**EXERCISE TASK**. From the entries that follow, list every line in which the string "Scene" appears.
* BEGIN EXCERPTED RECORDS *
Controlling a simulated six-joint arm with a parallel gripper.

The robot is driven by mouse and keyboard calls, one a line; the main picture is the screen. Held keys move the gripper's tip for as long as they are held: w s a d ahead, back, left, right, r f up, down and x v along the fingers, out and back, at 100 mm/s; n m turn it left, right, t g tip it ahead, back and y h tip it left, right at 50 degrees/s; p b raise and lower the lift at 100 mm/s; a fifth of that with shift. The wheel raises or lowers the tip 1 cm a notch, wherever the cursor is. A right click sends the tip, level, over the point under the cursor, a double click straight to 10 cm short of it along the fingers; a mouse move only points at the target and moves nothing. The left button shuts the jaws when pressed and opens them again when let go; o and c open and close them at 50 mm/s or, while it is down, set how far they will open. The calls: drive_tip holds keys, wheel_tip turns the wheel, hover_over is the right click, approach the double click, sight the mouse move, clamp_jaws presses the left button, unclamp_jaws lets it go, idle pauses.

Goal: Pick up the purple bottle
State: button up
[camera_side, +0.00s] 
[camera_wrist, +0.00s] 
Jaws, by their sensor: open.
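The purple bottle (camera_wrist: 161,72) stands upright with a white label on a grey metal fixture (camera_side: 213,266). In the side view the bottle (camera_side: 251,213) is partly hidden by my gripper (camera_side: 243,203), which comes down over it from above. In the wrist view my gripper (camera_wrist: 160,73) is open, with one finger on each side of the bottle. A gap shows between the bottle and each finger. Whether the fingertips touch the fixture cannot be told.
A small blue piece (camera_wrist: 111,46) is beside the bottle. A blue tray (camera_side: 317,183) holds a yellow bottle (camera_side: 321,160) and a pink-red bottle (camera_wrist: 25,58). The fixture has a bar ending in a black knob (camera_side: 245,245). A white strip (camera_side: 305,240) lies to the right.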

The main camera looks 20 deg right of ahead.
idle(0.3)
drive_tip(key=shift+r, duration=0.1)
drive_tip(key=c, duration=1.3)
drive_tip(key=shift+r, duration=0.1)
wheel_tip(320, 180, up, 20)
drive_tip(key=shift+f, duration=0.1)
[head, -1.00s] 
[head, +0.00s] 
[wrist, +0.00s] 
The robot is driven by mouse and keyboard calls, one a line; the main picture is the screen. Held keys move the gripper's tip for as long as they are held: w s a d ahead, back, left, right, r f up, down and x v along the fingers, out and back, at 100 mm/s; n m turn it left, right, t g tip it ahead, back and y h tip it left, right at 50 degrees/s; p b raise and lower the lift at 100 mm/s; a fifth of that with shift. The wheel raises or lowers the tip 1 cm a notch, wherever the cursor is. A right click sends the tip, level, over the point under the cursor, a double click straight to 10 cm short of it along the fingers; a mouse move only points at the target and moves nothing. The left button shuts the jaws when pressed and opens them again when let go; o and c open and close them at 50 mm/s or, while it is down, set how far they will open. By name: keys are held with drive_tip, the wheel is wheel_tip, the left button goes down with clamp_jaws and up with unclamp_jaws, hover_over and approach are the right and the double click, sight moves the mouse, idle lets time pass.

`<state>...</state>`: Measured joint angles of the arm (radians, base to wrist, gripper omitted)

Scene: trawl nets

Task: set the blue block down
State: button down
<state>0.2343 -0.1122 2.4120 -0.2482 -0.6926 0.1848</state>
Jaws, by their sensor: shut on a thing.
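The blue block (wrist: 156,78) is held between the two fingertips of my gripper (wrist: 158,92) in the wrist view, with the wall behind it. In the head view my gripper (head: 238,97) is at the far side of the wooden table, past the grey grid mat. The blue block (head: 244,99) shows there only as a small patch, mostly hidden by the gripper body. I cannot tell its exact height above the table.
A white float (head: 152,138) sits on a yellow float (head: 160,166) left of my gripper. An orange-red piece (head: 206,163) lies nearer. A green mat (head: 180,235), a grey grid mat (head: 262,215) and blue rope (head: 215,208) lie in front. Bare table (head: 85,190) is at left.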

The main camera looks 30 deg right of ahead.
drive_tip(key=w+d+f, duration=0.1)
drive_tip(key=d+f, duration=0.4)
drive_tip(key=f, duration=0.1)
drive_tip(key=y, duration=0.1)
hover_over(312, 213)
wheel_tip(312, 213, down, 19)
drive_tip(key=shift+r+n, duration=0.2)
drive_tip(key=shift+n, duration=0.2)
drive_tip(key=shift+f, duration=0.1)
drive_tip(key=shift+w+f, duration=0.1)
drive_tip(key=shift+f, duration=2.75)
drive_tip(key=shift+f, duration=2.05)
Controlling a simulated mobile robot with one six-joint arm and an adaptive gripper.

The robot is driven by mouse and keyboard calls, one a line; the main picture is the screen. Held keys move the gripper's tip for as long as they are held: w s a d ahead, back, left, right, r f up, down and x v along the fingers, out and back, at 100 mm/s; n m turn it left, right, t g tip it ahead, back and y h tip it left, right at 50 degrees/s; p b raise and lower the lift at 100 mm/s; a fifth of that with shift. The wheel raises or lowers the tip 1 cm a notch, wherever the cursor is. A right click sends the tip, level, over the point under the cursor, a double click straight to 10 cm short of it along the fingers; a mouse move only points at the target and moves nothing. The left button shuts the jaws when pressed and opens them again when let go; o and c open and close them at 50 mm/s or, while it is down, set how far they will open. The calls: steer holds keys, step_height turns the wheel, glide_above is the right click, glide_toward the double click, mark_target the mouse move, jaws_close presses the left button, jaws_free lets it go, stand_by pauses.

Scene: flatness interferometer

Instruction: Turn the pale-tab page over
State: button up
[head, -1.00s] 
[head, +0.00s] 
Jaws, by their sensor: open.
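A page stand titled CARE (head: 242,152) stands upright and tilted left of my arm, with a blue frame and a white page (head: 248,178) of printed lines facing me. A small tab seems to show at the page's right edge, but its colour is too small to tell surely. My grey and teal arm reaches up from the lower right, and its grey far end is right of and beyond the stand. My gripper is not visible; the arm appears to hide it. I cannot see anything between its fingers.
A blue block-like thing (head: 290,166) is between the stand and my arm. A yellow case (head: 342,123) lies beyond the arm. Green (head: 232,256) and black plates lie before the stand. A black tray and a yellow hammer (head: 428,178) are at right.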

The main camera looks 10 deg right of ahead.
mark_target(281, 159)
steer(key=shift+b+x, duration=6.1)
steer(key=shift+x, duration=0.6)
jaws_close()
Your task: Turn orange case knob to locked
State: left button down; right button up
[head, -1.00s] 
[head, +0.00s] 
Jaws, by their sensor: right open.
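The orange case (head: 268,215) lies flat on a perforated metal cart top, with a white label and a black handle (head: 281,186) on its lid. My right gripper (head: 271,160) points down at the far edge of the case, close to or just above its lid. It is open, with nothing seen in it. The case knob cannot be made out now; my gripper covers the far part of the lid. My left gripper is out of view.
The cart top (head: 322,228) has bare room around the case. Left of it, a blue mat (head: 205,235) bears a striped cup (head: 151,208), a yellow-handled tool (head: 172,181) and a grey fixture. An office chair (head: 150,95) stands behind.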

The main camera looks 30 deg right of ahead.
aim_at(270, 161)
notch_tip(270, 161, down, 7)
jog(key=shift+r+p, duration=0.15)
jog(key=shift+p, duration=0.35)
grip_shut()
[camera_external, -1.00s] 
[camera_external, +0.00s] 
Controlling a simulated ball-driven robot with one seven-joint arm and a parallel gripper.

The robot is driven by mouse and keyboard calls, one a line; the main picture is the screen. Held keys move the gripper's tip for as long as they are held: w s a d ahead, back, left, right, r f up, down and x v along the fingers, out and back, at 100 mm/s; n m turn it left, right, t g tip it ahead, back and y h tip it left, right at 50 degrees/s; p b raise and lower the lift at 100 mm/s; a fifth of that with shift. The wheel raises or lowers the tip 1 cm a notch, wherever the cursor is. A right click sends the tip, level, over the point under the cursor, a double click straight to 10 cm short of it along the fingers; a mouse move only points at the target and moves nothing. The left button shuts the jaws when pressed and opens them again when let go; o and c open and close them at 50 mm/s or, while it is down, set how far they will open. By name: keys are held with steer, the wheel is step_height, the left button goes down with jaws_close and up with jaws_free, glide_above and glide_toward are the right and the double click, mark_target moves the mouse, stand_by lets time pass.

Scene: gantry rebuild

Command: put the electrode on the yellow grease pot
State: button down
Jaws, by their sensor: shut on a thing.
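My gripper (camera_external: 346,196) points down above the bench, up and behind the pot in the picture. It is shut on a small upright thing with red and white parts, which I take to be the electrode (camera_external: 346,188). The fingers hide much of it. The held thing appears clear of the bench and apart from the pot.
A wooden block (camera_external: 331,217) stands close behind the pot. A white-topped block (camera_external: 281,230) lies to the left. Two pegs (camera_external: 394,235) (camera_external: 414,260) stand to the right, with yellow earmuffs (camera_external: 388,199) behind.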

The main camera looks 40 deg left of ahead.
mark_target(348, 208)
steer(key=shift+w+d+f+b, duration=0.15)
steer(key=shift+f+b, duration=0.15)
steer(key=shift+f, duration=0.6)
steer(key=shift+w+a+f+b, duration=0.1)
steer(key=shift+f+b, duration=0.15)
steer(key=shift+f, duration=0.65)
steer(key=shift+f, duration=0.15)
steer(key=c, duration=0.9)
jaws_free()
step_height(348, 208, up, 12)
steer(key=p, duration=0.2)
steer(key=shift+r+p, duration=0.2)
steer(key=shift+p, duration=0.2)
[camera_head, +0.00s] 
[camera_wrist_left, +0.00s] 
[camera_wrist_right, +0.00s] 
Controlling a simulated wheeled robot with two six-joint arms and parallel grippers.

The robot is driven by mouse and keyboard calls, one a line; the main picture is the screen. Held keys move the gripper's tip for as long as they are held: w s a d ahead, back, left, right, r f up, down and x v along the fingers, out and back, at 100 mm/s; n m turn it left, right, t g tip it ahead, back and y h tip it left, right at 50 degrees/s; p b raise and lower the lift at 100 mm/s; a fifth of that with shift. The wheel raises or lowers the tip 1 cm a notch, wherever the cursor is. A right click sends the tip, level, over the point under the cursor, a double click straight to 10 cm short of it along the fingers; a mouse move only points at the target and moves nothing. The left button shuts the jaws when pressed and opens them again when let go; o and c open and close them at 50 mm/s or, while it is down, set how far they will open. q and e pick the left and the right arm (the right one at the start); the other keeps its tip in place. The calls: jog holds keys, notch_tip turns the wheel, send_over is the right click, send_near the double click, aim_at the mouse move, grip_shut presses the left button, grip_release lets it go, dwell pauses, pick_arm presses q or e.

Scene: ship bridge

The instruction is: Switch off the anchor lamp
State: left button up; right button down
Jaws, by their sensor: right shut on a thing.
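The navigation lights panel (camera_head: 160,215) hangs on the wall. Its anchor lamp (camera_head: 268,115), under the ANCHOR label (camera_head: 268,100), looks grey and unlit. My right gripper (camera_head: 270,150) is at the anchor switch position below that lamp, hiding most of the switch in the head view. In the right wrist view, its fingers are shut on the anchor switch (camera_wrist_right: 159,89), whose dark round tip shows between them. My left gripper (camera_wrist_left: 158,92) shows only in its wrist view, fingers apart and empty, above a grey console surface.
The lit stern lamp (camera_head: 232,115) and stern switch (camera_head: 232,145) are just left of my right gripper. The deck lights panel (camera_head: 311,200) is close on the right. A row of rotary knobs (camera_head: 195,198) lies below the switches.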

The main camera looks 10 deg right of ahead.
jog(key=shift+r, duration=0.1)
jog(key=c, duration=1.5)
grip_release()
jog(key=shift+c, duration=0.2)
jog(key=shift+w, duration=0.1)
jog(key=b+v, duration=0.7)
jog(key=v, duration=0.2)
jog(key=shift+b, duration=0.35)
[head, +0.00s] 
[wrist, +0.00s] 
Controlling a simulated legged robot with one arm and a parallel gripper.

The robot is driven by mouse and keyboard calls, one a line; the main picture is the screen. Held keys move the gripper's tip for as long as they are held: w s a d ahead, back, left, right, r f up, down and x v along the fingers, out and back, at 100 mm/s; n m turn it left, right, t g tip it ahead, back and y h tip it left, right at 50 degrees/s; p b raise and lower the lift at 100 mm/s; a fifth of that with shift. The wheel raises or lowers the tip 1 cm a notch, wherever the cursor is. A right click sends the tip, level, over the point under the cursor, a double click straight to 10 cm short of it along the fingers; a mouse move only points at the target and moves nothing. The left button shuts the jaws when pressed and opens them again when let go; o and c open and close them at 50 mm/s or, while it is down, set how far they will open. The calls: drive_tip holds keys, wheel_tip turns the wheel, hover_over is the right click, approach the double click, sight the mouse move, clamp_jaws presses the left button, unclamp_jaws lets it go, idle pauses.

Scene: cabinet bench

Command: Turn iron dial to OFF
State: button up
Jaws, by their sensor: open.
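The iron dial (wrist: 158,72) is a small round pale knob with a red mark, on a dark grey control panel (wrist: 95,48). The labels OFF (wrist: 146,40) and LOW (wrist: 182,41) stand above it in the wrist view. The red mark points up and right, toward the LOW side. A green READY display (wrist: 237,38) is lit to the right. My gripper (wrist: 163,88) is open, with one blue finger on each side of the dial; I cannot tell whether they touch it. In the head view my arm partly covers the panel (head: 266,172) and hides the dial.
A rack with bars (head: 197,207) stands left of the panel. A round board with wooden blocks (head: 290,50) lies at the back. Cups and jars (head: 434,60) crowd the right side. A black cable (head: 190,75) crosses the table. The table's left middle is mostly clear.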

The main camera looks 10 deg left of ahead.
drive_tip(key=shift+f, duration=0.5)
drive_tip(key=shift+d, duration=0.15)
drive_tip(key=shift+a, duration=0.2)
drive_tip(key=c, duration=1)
* END EXCERPTED RECORDS *
**RESULT OF THIS TASK**.
Scene: trawl nets
Scene: flatness interferometer
Scene: gantry rebuild
Scene: ship bridge
Scene: cabinet bench

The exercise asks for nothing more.